We’ve all passed over recipes because we don’t want to deal with finding a weird ingredient or an odd kitchen gizmo. Take these moments as opportunities for adventure. You can always order these things online, but your life will be so much richer if you jump in the car and track them down yourselves.
In honor of these adventures, I’m going to share a recipe inspired by the research I did for our first Spice Market class. The rosewater and mint really makes the watermelon come alive, and it’s the perfect, refreshing way to end a highly flavorful meal. So bring this tiny adventure into your home, and try to find mini food adventures where you live. You are almost guaranteed to have a great story to tell and maybe even a new recipe when you return.
Pomegranate-Watermelon Salad with Mint and Rosewater
- 1 small watermelon, weighing about 3 1/2 pounds (or a wedge of a larger watermelon)
- 2-3 tablespoons of rosewater, depending on how strong a flavor you would like
- 3 tablespoons pomegranate seeds
- 4 tablespoons pomegranate juice
- 1-2 tablespoons fragrant honey (such as wildflower)
- 12-15 small to medium sized mint leaves, for garnish
- Cut watermelon into bite-sized pieces
- Add the pomegranate seeds
- MIx rosewater, pomegranate juice and honey in a bowl
- Pour over watermelon and seeds. Mix well.
- Cover and chill for about an hour before serving.
As I started thinking about Cityseed’s fabulous farmer’s market in New Haven’s Wooster Square and as I looked through the hundreds of pictures I’ve taken in recent weeks, I was struck not only by the vibrant colors, the luscious fruits and vegetables, but the remarkably diverse and colorful people who come to this special place Saturday mornings.
We’ve met so many wonderful people at our booth who genuinely care about food and are meticulous about the quality of ingredients they use in their everyday lives. My hats off to them. For those of us who live in or near New Haven, we owe a lot to market manager Rachel Berg, and her tireless staff for running this market so perfectly week after week and making these local and organic foods accessible.
I will be posting a photo essay on the market seasonally since it is such an integral part any foodie’s life; here are some moments of this past glorious summer and just a hint of autumn.
One of the things I just love about the market is that it is one-stop-shopping; you can and should pick your menus for the week based on what the local Connecticut farmers are harvesting that week.

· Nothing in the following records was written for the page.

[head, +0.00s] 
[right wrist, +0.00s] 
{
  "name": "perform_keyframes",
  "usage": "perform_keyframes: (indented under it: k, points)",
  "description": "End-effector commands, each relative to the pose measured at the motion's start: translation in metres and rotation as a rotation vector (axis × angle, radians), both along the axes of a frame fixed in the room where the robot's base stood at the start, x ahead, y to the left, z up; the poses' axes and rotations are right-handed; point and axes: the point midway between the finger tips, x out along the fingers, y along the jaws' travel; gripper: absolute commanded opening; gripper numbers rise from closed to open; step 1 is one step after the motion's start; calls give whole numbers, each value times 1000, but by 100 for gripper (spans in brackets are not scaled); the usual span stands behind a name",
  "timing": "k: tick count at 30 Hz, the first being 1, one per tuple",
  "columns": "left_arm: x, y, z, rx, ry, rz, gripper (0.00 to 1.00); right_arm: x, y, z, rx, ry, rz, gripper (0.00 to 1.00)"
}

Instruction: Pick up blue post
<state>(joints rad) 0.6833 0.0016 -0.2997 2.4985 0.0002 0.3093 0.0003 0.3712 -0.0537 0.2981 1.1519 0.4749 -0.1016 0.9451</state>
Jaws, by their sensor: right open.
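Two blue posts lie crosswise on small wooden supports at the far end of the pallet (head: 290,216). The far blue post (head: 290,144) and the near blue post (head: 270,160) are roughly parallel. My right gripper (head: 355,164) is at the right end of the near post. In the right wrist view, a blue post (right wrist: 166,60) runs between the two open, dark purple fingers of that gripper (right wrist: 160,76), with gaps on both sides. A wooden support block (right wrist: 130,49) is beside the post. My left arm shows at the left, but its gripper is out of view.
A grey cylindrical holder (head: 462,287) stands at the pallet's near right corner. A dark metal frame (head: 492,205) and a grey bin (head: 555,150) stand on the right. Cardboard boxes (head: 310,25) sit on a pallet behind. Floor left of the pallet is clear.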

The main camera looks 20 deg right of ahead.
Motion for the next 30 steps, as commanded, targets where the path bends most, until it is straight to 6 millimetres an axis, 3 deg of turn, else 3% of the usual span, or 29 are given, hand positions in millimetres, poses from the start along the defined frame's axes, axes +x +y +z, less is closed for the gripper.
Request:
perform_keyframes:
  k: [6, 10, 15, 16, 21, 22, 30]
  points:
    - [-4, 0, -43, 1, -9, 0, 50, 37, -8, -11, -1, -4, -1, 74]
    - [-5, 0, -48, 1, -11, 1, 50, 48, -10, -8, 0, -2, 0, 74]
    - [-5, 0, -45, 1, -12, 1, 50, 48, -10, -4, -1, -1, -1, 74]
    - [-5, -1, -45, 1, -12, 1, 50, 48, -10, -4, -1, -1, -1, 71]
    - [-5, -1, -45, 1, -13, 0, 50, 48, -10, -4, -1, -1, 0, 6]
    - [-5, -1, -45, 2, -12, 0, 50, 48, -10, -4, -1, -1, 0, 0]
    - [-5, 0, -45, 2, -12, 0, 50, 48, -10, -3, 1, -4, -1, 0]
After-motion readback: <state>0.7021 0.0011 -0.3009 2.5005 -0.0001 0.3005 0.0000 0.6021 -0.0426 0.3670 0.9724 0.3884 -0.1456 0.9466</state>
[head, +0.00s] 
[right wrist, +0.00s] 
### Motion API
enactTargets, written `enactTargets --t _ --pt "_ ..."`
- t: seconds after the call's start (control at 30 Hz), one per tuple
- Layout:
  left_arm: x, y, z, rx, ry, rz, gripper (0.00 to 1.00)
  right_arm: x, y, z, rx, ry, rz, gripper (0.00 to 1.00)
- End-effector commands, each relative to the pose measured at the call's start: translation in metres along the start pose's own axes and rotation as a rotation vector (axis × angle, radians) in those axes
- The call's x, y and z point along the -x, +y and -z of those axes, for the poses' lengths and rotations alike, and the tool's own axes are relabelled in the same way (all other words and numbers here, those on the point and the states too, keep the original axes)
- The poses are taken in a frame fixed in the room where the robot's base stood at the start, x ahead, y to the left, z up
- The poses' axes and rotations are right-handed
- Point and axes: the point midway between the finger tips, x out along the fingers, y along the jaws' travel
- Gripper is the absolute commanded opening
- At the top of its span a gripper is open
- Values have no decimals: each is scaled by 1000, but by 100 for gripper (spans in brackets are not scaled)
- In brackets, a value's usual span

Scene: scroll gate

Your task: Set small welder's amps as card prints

I fell in love with beets this summer since they were so plentiful and were offered in so many colors; orange, white and of course that beautiful dark purple that turns a gorgeous pinkish lavender color when pureed with a bit of cream. We ate them in chilled borschts, we caramelized them for salads with avocado and goat cheese, and sometimes we just ate them roasted with a just a sprinkle of sea salt and coarse pepper.
There is also no better place to buy so many other herbs, vegetables and fruits as well.
Or ingredients for a refreshing salad of arugula, lettuce, tomatoes and red onions.
You can also pick up gorgeous wild flowers, sunflowers and the most spectacular dahlias to decorate your table with too. And while you’re at it, don’t forget to pick up some of the finest baked goods in Connecticut at the Sono Bakery.
One of the reasons to go to the market, of course, is the people watching. It’s some of the best in New Haven. The shopkeepers and the customers have a lot of pizzaz and personality.
People find many ways of transporting their goods home too; most, of course, are environmentally friendly; You see re-usable bags and wheels of every kind.
Of course, pampered pets enjoy the morning at the market too. And why not?
I hope I’ve whet your appetite to visit the market, or one nearest your home. But I’m warning you; they’re addictive. Supermarket produce will never look the same again.
If you live nearby and plan to visit the Wooster market, please be sure to come by and say “Hi” to us next time you’re there. We’d love to see you. If you live far away, find your local market and get to know your local growers. They are wonderful people who care about the land and the food we eat.
For now, enjoy these last pictures of autumn’s beginning; I love all things apples and pumpkins, and I promise to have some recipes for you in the coming weeks. In the meantime, get out there and pick some apples or pumpkins. It’s good for you.
I’m going back into the test kitchen right now so I can come up with some great pumpkin recipes. I’ll be back soon!